The Shale Boom That Will Never Happen
When the National Hydrocarbons Commission of Mexico scheduled its first-ever shale tender for September this year, the July elections were obviously not front and center in the thoughts of its management. Yet now, this tender may be as good as gone after President-elect Andres Manuel Lopez Obrador said last week,“We will no longer use that method to extract petroleum.”
Obrador was responding to a question about the risks of hydraulic fracturing, the technology that enabled the U.S. shale oil and gas boom and that some believed could be replicated in Mexico, especially for gas production.
The Energy Information Administration (EIA) estimated in 2013 that Mexico has unproved but technically recoverable shale gas resources of 545.2 trillion cubic feet. Most of this, around 343 trillion cubic feet plus about 6.3 billion barrels of oil (half of the total shale oil resource base), is located in the Burgos Basin, which is connected to the Eagle Ford shale play in Texas and covers a much larger area.
While these resources remain largely untapped, Mexico’s natural gas demand is rising, and with it, the country’s dependence on U.S. imports. The Energy Ministry estimated at the beginning of this year that gas demand will average 8.32 billion cubic feet in 2018, compared with 7.99 billion cubic feet in 2017. This will further rise to 9.66 billion cubic feet in 2019. By 2031, gas demand will have risen by 26.8 percent from 2016 levels, the ministry, known as SENER, said at the time.

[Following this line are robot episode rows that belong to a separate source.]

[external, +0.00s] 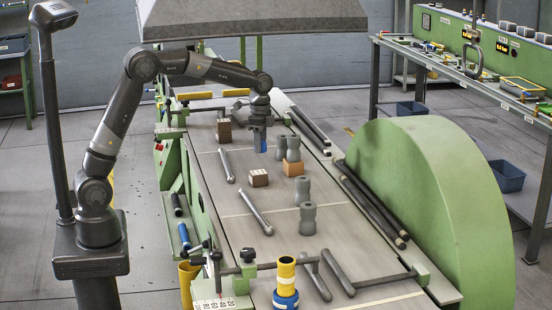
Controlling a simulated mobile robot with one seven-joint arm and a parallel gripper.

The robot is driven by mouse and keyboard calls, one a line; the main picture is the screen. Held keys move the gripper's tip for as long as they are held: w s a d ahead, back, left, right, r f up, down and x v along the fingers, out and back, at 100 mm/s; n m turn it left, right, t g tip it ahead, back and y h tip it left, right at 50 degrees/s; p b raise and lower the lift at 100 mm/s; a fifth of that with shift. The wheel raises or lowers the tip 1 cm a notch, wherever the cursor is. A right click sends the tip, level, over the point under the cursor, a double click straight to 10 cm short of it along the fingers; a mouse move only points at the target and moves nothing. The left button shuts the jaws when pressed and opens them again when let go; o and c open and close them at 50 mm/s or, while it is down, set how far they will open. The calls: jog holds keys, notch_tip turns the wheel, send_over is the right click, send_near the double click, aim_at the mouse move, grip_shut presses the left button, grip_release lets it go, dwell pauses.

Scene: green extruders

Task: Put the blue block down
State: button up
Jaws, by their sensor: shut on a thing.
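The blue block (260,143) is in my gripper (259,128) in the external view. My gripper points down and is shut on the upper part of the block. The block hangs over the grey work table (230,213), upright as far as I can tell. I cannot tell how much gap lies under it. Grey spool-shaped parts and an orange block (292,168) are just to its right.
A brown block (224,131) stands to the left, and another brown block (259,178) lies nearer. A big green disc (430,210) rises at the right.

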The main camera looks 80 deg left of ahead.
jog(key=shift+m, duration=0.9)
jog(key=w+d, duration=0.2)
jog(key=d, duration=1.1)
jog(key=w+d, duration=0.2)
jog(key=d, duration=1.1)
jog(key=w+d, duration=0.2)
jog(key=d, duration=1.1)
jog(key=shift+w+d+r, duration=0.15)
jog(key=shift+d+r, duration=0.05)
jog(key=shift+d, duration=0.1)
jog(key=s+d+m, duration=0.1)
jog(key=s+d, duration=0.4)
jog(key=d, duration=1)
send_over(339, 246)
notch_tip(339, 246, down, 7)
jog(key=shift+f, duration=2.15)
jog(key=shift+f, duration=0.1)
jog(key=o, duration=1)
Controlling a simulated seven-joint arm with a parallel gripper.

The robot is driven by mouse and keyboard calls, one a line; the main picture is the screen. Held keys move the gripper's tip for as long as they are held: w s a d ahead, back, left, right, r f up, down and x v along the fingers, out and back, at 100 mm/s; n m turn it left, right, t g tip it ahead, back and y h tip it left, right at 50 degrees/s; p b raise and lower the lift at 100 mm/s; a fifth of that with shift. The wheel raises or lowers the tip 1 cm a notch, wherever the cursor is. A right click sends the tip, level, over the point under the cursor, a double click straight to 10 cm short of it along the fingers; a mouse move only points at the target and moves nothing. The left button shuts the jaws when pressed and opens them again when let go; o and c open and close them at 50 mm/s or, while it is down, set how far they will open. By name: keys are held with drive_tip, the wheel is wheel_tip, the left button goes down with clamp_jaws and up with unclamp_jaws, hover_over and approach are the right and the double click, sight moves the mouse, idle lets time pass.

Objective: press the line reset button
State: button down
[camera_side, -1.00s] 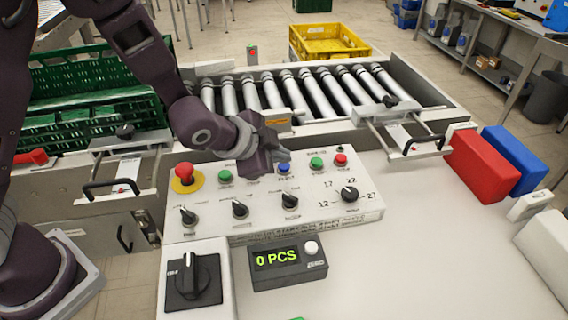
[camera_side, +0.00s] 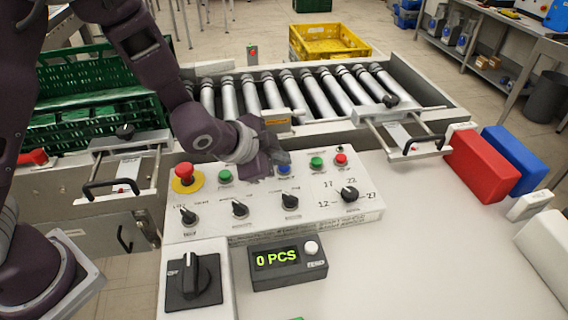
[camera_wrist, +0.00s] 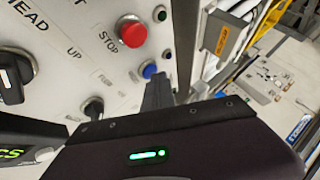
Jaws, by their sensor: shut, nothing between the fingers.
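The white control panel (camera_side: 330,208) carries several small buttons and dark knobs. A blue button (camera_side: 284,169) sits in its upper row between two green ones; its label is too small to read. The blue button also shows in the wrist view (camera_wrist: 149,70), below and right of the red button marked STOP (camera_wrist: 132,32). My gripper (camera_side: 281,158) is shut and empty, low over the panel at the blue button's back edge. In the wrist view its dark fingers (camera_wrist: 158,94) end close beside the blue button. I cannot tell whether they touch it.
A red mushroom button on a yellow base (camera_side: 185,177) stands at the panel's left. A counter (camera_side: 288,264) reading 0 PCS and a rotary switch box (camera_side: 196,282) stand in front. The roller conveyor (camera_side: 300,92) runs behind.

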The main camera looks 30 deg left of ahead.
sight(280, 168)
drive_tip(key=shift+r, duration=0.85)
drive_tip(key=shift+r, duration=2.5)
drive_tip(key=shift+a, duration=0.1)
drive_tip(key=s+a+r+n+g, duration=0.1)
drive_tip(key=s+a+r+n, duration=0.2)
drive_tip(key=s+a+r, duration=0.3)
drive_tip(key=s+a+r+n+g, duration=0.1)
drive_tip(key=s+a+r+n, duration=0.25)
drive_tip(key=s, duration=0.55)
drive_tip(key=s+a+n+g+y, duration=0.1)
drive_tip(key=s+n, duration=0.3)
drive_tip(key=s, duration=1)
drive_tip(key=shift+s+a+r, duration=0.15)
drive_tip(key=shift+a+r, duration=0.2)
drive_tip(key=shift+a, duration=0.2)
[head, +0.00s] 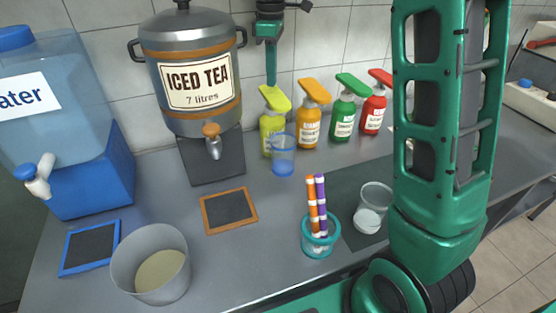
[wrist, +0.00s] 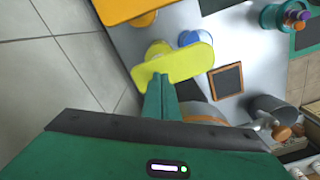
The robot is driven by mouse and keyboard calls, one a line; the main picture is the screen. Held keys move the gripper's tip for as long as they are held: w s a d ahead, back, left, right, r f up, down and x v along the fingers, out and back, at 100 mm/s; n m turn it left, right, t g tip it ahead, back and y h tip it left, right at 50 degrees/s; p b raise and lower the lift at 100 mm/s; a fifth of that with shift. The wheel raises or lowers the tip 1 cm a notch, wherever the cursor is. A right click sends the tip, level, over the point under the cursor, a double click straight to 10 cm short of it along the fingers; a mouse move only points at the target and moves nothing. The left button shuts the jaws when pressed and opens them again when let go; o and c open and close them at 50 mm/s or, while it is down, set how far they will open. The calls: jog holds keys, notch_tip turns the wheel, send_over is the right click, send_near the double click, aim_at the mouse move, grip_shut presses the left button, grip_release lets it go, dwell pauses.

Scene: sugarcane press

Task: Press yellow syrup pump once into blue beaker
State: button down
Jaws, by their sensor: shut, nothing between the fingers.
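The yellow syrup pump (head: 268,140) stands upright near the wall, left of the orange pump, its flat yellow head (head: 275,98) pointing toward the front. The blue beaker (head: 283,160) stands just in front of it, near the nozzle end. My gripper (head: 271,82) is shut and empty, pointing straight down with its fingertips at the top of the yellow head; I cannot tell if they touch. In the wrist view the shut fingertips (wrist: 161,80) overlap the yellow head (wrist: 185,62), and the blue beaker (wrist: 193,40) is partly hidden under it.
Orange (head: 308,125), green (head: 343,120) and red (head: 374,112) pumps stand in a row to the right. The iced tea urn (head: 188,120) stands close on the left. A teal cup of markers (head: 317,240) and a clear beaker (head: 376,198) are nearer the front.

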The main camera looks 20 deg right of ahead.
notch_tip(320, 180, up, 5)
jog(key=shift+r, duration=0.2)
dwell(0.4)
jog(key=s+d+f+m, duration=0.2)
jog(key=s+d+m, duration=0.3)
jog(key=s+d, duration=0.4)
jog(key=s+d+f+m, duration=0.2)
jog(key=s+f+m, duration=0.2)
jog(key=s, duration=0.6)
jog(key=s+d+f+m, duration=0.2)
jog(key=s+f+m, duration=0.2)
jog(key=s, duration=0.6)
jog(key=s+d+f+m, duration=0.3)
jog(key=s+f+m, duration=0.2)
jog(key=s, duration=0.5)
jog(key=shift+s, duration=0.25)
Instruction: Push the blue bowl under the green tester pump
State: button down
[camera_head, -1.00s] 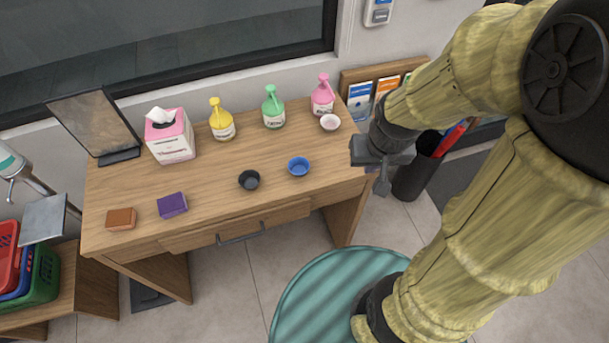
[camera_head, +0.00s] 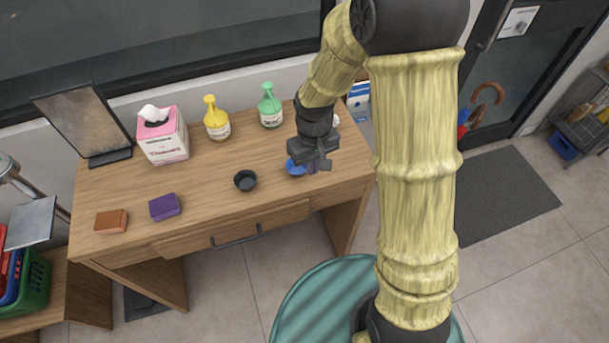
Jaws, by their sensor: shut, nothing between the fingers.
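The blue bowl (camera_head: 294,169) stands on the right part of the wooden counter, partly hidden by my gripper. The green tester pump (camera_head: 270,107) stands upright behind it, near the back edge and a little to the left. My gripper (camera_head: 314,165) is shut and empty, over the right side of the blue bowl. I cannot tell whether it touches the bowl.
A black bowl (camera_head: 245,180) stands left of the blue one. A yellow pump (camera_head: 216,119) and a tissue box (camera_head: 162,136) stand along the back. Orange (camera_head: 111,221) and purple (camera_head: 164,207) blocks lie front left. The counter between blue bowl and green pump looks clear.

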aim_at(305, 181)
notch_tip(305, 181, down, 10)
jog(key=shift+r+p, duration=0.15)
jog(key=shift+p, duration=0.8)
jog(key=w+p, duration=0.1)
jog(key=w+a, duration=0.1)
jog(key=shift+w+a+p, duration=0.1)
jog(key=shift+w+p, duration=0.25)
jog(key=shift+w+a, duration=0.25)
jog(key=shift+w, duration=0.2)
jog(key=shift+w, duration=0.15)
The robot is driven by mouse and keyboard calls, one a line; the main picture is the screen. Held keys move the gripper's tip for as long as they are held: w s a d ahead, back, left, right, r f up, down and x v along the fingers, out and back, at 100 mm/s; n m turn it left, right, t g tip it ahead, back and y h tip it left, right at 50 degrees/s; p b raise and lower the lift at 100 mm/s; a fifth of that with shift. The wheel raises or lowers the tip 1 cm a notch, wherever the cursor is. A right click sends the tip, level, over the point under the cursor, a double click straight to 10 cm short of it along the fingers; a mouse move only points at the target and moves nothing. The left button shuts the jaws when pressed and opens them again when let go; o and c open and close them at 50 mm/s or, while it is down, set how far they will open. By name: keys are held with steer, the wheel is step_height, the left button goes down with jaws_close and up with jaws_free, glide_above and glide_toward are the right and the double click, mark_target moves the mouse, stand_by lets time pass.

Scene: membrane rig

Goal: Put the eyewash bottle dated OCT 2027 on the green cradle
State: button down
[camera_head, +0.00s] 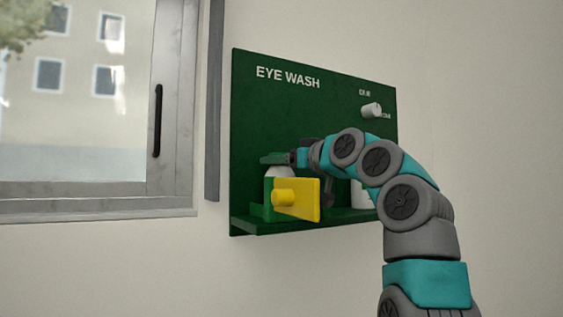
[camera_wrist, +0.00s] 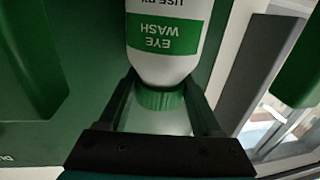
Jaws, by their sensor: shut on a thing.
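A white eyewash bottle (camera_wrist: 168,60) with a green cap (camera_wrist: 160,99) fills the middle of the wrist view. Its label reads EYE WASH and USE BY, upside down in the picture; the date is out of view. My gripper (camera_wrist: 158,100) is shut on this bottle at its cap end, one finger on each side. In the head view my gripper (camera_head: 275,159) is at the bottle's white top (camera_head: 279,172), over the left part of the shelf.
A yellow plate with a knob (camera_head: 298,198) stands in front of the held bottle. Another white bottle (camera_head: 361,195) is partly hidden behind my arm. The green EYE WASH board (camera_head: 300,110) carries a white knob (camera_head: 371,110). A window (camera_head: 90,100) is at left.

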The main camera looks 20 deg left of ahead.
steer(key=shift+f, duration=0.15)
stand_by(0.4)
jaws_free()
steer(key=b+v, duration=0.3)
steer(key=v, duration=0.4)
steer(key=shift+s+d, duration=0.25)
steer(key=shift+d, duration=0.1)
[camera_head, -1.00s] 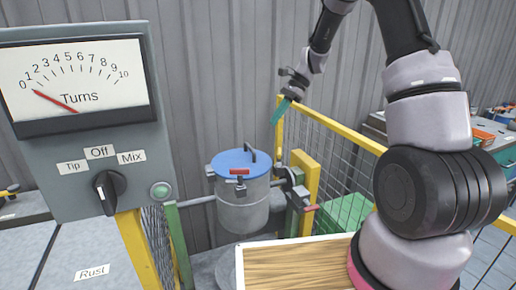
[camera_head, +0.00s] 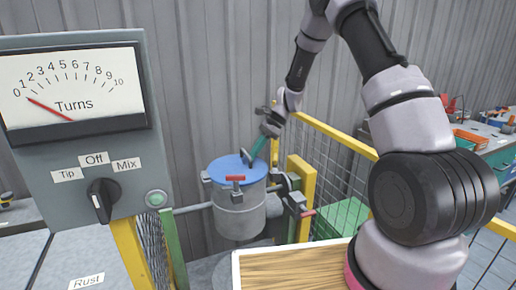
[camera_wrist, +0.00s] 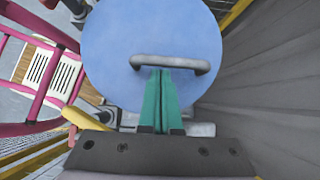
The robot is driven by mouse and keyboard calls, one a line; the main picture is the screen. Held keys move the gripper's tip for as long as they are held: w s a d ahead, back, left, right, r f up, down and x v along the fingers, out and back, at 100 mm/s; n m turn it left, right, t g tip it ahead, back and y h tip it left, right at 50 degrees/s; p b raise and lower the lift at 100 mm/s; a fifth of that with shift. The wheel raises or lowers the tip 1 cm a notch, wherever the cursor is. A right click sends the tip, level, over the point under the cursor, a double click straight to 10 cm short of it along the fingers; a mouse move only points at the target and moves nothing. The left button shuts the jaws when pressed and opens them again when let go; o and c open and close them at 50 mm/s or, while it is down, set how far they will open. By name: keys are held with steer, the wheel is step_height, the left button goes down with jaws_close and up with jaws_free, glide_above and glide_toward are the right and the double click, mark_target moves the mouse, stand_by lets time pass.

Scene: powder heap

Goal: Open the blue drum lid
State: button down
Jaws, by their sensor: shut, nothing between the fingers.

To date, Mexico imports as much as 85 percent of the gas it consumes, the head of the Hydrocarbons Commission, Juan Carlos Zepeda, recently said, adding that this makes increasing natural gas production a higher priority than boosting oil production. Such a heavy reliance on imports, according to Zepeda, carries not just geopolitical risk but also operational risks: a natural disaster could disrupt supply.